## Material provided
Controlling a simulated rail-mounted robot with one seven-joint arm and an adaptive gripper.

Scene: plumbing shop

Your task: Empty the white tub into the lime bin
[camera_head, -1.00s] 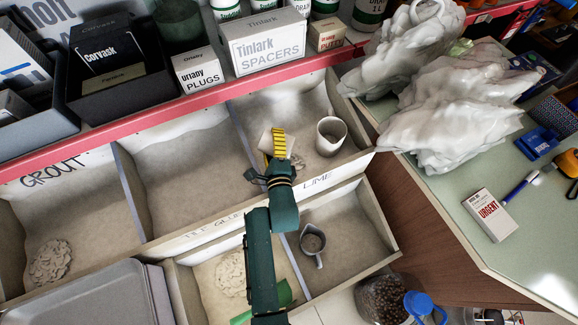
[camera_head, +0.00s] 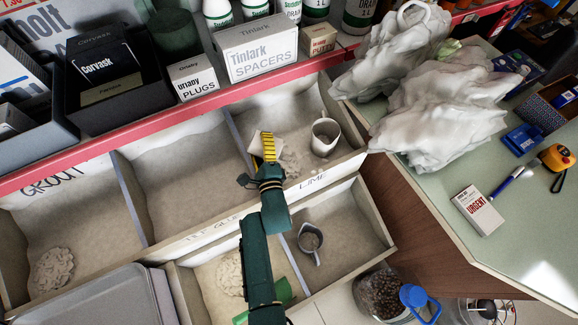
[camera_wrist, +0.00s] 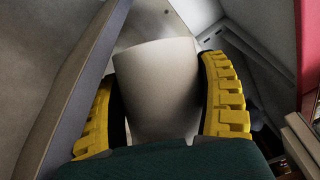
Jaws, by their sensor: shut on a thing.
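My gripper (camera_head: 268,148), with yellow fingers, is over the lime bin, the back right compartment, whose front board (camera_head: 312,181) reads LIME. It is shut on a pale white tub (camera_head: 256,143), mostly hidden behind the fingers in the head view and apparently tilted. In the wrist view the tub (camera_wrist: 157,92) sits between both yellow fingers (camera_wrist: 158,108); its contents do not show. A small heap of pale grains (camera_head: 291,161) lies in the lime bin just right of the gripper.
Another whitish tub (camera_head: 325,137) stands in the lime bin, right of the heap. A divider (camera_head: 238,140) borders the bin on the left. A grey jug (camera_head: 310,240) stands in the front compartment. Boxes, including Tinlark Spacers (camera_head: 257,50), line the shelf behind.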

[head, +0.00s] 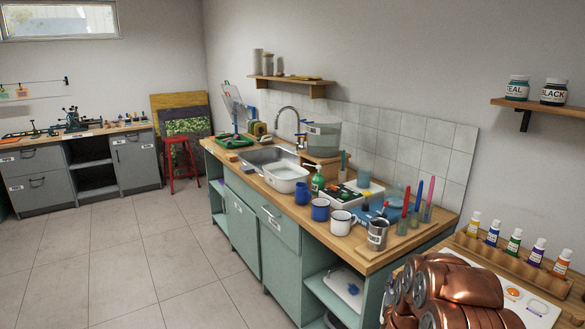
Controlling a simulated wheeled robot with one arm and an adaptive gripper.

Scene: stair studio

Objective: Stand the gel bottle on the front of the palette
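A white board with paint-like patches, which looks like the palette (541,308), lies on the wooden worktop at the lower right; my arm covers part of it. I cannot tell for sure which thing is the gel bottle. A green bottle with a pale top (318,181) stands upright on the sink counter behind the mugs. Several small white-capped bottles with coloured labels, such as a green one (514,242), stand in a wooden rack behind the palette; their labels are too small to read. My copper arm is folded at the lower right, and no gripper fingers can be made out.
The sink counter (382,259) holds a blue mug (320,210), a white mug (341,224), a metal can (377,235) and upright coloured tools near its right end. A steel sink (261,157) lies farther left. The tiled floor (110,255) at left is clear.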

## Exercise goal
Each record above must be returned exactly as written, with its pictures omitted.

## Solution for this task
Controlling a simulated rail-mounted robot with one seven-joint arm and an adaptive gripper.

Scene: plumbing shop

Your task: Empty the white tub into the lime bin
[camera_head, -1.00s] 
[camera_head, +0.00s] 
[camera_wrist, +0.00s] 
Jaws, by their sensor: shut on a thing.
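My gripper (camera_head: 268,148), with yellow fingers, is over the lime bin, the back right compartment, whose front board (camera_head: 312,181) reads LIME. It is shut on a pale white tub (camera_head: 256,143), mostly hidden behind the fingers in the head view and apparently tilted. In the wrist view the tub (camera_wrist: 157,92) sits between both yellow fingers (camera_wrist: 158,108); its contents do not show. A small heap of pale grains (camera_head: 291,161) lies in the lime bin just right of the gripper.
Another whitish tub (camera_head: 325,137) stands in the lime bin, right of the heap. A divider (camera_head: 238,140) borders the bin on the left. A grey jug (camera_head: 310,240) stands in the front compartment. Boxes, including Tinlark Spacers (camera_head: 257,50), line the shelf behind.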

[head, +0.00s] 
Controlling a simulated wheeled robot with one arm and an adaptive gripper.

Scene: stair studio

Objective: Stand the gel bottle on the front of the palette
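A white board with paint-like patches, which looks like the palette (541,308), lies on the wooden worktop at the lower right; my arm covers part of it. I cannot tell for sure which thing is the gel bottle. A green bottle with a pale top (318,181) stands upright on the sink counter behind the mugs. Several small white-capped bottles with coloured labels, such as a green one (514,242), stand in a wooden rack behind the palette; their labels are too small to read. My copper arm is folded at the lower right, and no gripper fingers can be made out.
The sink counter (382,259) holds a blue mug (320,210), a white mug (341,224), a metal can (377,235) and upright coloured tools near its right end. A steel sink (261,157) lies farther left. The tiled floor (110,255) at left is clear.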

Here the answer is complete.